Dataset entries
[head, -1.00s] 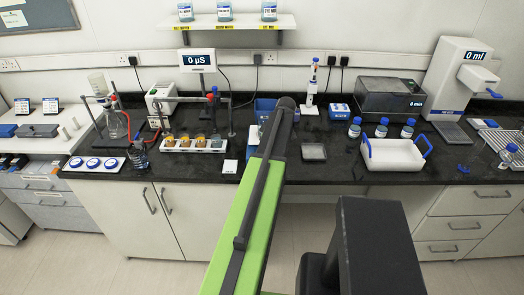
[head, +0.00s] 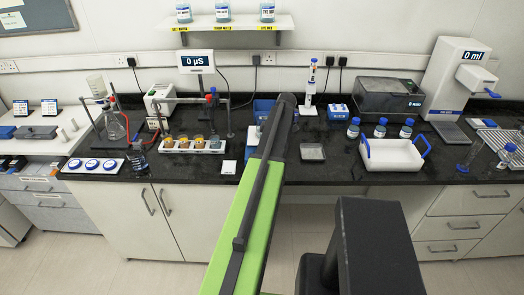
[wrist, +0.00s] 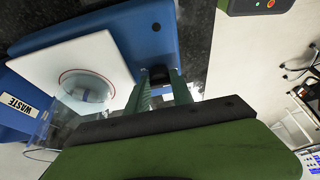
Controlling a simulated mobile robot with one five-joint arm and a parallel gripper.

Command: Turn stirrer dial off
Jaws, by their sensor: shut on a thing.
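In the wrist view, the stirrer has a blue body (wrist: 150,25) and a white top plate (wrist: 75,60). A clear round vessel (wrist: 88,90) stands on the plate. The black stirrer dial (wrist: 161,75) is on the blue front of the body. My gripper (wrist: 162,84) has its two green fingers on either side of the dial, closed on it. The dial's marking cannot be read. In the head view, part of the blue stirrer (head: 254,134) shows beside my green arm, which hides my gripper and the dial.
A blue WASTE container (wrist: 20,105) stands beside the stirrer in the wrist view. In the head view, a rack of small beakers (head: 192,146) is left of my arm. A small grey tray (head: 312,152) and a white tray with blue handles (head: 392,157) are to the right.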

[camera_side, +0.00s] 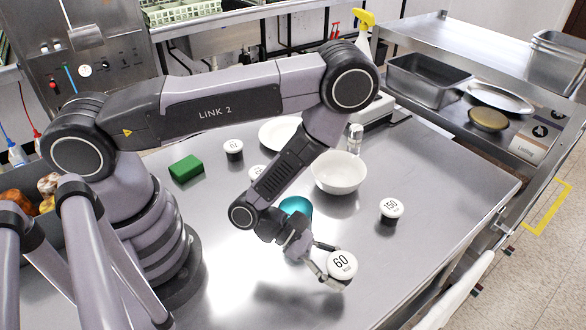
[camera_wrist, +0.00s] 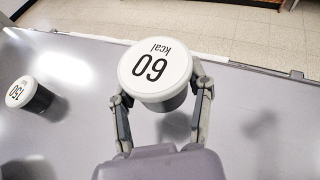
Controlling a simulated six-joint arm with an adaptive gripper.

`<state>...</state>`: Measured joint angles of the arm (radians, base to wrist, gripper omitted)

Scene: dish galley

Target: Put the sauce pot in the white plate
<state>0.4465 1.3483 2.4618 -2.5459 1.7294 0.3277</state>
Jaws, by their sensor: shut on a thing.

What is being asked:
Write out each line again precisely as it appears, skipping every picture.

Task response:
[head, -1.00s] 
[head, +0.00s] 
[wrist, +0.00s] 
Controlling a simulated mobile robot with one five-joint arm and a parallel gripper.

Command: Turn stirrer dial off
Jaws, by their sensor: shut on a thing.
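In the wrist view, the stirrer has a blue body (wrist: 150,25) and a white top plate (wrist: 75,60). A clear round vessel (wrist: 88,90) stands on the plate. The black stirrer dial (wrist: 161,75) is on the blue front of the body. My gripper (wrist: 162,84) has its two green fingers on either side of the dial, closed on it. The dial's marking cannot be read. In the head view, part of the blue stirrer (head: 254,134) shows beside my green arm, which hides my gripper and the dial.
A blue WASTE container (wrist: 20,105) stands beside the stirrer in the wrist view. In the head view, a rack of small beakers (head: 192,146) is left of my arm. A small grey tray (head: 312,152) and a white tray with blue handles (head: 392,157) are to the right.

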[camera_side, +0.00s] 
[camera_wrist, +0.00s] 
Controlling a simulated six-joint arm with an adaptive gripper.

`<state>...</state>`: Measured joint angles of the arm (radians, base to wrist, gripper omitted)

Scene: dish galley

Target: Put the sauce pot in the white plate
<state>0.4465 1.3483 2.4618 -2.5459 1.7294 0.3277</state>
Jaws, by their sensor: shut on a thing.

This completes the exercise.